During the 1984 Super Bowl, just 40 years and a day before now, Apple and newcomer director Ridley Scott shared its vision for the future with the original Macintosh computer. A woman in bright red running shorts and a tank top with a Macintosh logo emblazoned on the front escapes jackbooted police down a long, moody hallway. She assaults a large television screen running a “Big Brother”-esque authoritarian figure with a sledgehammer. As it bursts into pieces, all the captivated, braindead denizens of this bunker can only stare open-mouthed as the screen bursts into a blinding light.
“On January 24th Apple Computer will introduce Macintosh. And you’ll see why 1984 won’t be like ‘1984.’”
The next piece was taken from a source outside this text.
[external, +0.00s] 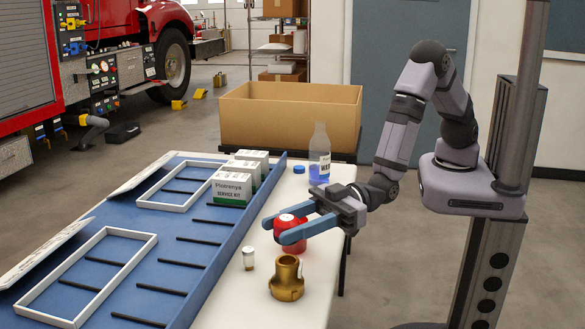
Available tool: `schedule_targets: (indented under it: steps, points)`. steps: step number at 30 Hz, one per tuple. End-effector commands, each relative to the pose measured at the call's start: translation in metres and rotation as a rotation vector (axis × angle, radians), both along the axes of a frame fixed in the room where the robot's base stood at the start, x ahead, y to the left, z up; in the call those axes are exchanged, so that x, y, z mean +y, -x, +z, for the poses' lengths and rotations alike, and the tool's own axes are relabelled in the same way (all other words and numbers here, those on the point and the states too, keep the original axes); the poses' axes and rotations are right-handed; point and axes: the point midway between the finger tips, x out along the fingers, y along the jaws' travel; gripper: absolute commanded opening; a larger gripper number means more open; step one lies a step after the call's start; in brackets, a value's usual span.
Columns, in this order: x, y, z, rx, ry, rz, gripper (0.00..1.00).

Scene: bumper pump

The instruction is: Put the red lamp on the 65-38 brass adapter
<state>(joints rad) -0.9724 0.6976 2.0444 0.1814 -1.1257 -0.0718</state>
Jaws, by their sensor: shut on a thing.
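The red lamp (290,232) is a small red rounded body with a pale mark on its top. My gripper (278,229) is shut on it, with one blue-grey finger on each side. The lamp is above or at the white table top, behind the brass adapter; whether it touches the table cannot be told. The brass adapter (287,281) stands upright on the table at the front, with a round open top and a wider lower collar. The lamp and the adapter are apart.
A small vial (248,258) stands left of the adapter. A bottle with blue liquid (319,155) and a blue cap (298,169) are behind my gripper. A blue panel (200,255) with white frames and service kit boxes (231,188) lies left. A cardboard box (290,118) stands behind.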

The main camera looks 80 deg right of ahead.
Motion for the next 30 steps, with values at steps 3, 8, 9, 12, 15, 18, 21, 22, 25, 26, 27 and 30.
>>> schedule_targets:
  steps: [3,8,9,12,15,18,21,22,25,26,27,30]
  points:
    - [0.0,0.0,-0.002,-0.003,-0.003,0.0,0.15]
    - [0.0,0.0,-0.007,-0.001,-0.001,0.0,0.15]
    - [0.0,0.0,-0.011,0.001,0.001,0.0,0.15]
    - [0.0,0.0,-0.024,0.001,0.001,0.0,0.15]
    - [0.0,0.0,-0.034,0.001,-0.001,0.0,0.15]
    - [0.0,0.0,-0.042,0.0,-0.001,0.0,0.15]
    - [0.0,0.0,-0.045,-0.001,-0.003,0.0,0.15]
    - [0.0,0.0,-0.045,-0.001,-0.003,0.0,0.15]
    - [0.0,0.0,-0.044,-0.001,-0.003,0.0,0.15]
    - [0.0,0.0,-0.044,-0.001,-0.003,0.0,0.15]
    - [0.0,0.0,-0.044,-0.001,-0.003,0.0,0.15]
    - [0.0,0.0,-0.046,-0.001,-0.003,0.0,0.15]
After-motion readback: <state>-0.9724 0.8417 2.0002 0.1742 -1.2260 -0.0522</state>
It’s a real curiosity by today’s advertorial standards, and it was seen as strange and awkward even from inside Apple, but that $900,000 advertisement later proved to be a success. Apple released the Mac on the following day, and the company sold 250,000 Macintosh 128Ks by the end of the year. Though the estate of George Orwell contested the commercial as copyright infringement, Apple later brought out the same commercial again in 2004, though modified to promote the iPod. Scott later called the commercial “devastatingly effective.”
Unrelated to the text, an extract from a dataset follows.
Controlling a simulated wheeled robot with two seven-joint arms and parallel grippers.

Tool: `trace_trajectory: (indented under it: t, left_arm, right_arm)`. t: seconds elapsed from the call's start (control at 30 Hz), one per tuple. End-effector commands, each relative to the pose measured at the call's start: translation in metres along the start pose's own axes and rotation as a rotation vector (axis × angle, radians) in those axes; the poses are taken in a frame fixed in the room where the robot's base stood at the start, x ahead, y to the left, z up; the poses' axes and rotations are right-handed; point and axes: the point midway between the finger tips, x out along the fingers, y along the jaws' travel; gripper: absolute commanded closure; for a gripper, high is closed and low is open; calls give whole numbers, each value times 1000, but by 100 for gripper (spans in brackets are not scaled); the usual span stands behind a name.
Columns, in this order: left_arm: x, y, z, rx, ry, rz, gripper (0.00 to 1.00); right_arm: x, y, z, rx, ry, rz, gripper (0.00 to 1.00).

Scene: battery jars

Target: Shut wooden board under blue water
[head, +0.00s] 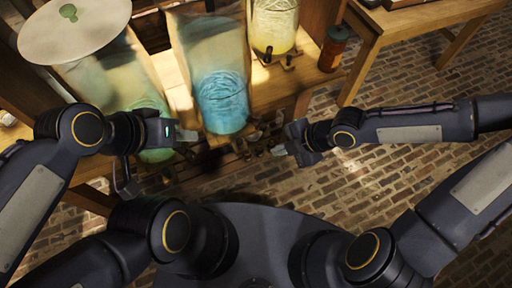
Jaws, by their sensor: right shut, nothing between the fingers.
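The glass jar with blue water (222,105) stands at the front of the wooden shelf, top centre of the head view. A wooden edge (226,138) shows just below it, dark and partly hidden; I cannot tell how far the board stands out. My left gripper (190,135) is just left of the jar's base, pointing right; its fingers overlap in this view, so their opening is unclear. My right gripper (274,150) is to the right of and below the jar, apart from it, pointing left, shut and empty.
A jar with green liquid (155,145) stands left, partly behind my left gripper. A jar with yellow liquid (273,30) and an amber bottle (333,48) stand right. A wooden table (425,22) is at the upper right. Brick floor (390,180) lies open at the right.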

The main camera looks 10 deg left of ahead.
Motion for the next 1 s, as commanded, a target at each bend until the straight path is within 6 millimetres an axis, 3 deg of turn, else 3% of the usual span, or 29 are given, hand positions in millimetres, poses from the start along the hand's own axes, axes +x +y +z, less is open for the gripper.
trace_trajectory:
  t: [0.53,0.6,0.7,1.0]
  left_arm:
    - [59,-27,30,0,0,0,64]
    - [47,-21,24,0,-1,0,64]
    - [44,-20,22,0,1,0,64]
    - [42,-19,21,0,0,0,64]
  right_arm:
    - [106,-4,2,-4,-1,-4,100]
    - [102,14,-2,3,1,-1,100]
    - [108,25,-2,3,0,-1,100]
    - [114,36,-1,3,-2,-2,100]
We keep coming back to this commercial even 40 years later. Apple’s original target, IBM, is a shell of its former self whereas Apple is easily one of the biggest tech giants on the planet. There have been so many parodies and retreads of it released over the years, that the ad itself has lost all effective meaning.
That’s fine, because the meaning behind the confused ad is already dead, as broken as a massive TV screen with a sledgehammer-shaped hole in it. We instead have social media apps and their user-as-product model pushing products both organically and artificially. Apps like TikTok and Facebook take and sell users’ data to advertisers. It doesn’t matter if you’re young or old, these apps make money by offering a chance of human connection in exchange for your data.
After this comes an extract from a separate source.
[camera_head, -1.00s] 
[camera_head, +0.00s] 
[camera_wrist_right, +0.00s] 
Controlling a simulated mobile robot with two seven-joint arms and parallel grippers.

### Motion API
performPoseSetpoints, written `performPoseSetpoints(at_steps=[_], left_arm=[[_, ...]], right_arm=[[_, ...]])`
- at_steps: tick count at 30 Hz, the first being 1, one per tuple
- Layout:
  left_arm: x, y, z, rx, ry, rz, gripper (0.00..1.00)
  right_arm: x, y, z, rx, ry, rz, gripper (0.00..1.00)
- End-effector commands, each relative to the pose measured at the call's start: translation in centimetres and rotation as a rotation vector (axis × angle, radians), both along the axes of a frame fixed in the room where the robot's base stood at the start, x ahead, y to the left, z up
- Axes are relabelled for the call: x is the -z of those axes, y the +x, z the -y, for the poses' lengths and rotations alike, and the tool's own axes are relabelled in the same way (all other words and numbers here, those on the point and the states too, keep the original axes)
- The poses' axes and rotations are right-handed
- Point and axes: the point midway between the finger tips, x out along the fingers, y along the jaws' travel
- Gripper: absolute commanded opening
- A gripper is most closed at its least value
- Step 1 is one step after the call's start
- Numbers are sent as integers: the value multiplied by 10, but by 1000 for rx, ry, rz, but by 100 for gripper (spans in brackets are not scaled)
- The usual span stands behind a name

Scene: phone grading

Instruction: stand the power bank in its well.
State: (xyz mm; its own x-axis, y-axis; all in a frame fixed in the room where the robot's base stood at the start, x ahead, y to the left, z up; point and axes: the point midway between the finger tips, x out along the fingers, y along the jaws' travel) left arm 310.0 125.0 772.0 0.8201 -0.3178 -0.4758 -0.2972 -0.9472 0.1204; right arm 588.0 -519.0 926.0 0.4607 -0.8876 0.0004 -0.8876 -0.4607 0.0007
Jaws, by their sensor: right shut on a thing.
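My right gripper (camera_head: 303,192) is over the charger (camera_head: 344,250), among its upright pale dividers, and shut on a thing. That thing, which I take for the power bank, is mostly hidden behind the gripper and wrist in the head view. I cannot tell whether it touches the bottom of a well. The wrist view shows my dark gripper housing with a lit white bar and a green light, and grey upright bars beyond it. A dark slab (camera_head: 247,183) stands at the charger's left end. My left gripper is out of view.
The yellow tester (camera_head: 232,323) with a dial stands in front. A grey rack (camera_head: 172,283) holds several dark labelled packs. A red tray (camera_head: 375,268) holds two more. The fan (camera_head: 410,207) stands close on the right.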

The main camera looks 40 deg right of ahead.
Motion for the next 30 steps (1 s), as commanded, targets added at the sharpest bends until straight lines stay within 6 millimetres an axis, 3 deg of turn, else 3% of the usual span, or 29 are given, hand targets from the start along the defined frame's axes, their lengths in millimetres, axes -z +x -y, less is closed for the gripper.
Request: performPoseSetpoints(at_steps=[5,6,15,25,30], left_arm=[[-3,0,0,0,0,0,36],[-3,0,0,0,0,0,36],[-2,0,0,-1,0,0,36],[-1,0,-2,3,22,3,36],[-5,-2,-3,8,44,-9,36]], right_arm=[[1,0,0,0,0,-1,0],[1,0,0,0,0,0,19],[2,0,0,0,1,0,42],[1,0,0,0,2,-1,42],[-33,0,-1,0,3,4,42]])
Apple is not directly in the business of social apps, and it does like to point to its own privacy settings and app mandates (ignoring the other privacy issues inherent with Apple devices). Still, its devices created the app ecosystem as we know it. The company is now pushing its own anti-metaverse with the Vision Pro. We don’t know how popular it could get, nor how many apps folks are expected to engage with when strapped into the headset.
What Apple and CEO Tim Cook want now is full AR glasses. Those devices seem designed to take us away from the isolation of social apps by forcing our feeds directly in front of our eyes to the point we can’t see how isolated we are. It would be a boon to Apple, already a company that really, really wants its users to remain in its app ecosystem. That now-routine form of invisible, enforced surrender to Apple’s products and services does seem pretty totalistic. Still, Apple isn’t the only one vying for users’ dwindling attention span. Apple is guilty, but it’s debatable if it’s any more liable than the other major tech companies. Still, the children of Apple would probably say something like “we learned it from watching you.”
Has Apple become “the man” that needs smashing with the force of a hurled hammer? Yeah, definitely, though no more than any of the other largest big tech companies. Even back then, the anti-authoritarian message of Apple’s now-famous commercial was taken down by the obvious consumerist intent behind it. Other computers are marching you toward blind acceptance. Don’t be a brain dead sheep. Buy a Mac instead.
The irony that people paid Orwell for the sake of his writing was never lost on the writer when he was alive. That same sense of irony could translate into the several attempts to bring 1984 to the big screen, but a commercial based on his work is a strange apparition that necessitates a whole load of skepticism. Apple and Scott had to ignore how Eric Blair, AKA George Orwell, was an ardent socialist who criticized colonialism, industrialism, and capitalism for his entire life before penning 1984 in 1948. This was the same ardent anti-fascist who was wounded fighting against fascists in the Spanish Civil War on the side of the anarchists (you can read that history in his personal account Homage to Catalonia). He wrote several essays like The Lion and the Unicorn where he explicitly criticized ads in newspapers and how they work as part of a system to divert their attention away from modern problems.
There are a million and one ways to critique Orwell’s views, and even the man himself. He was notoriously hard to get along with, and he wasn’t exactly the epitome of a good father. Still, Apple’s 1984 commercial is an artifact of artifice. We keep referring back to it with nostalgic reverence, but its message was just as confused then as it is now. I’d rather not pretend there’s anything more to the commercial than being one big joke about sledgehammers and screens.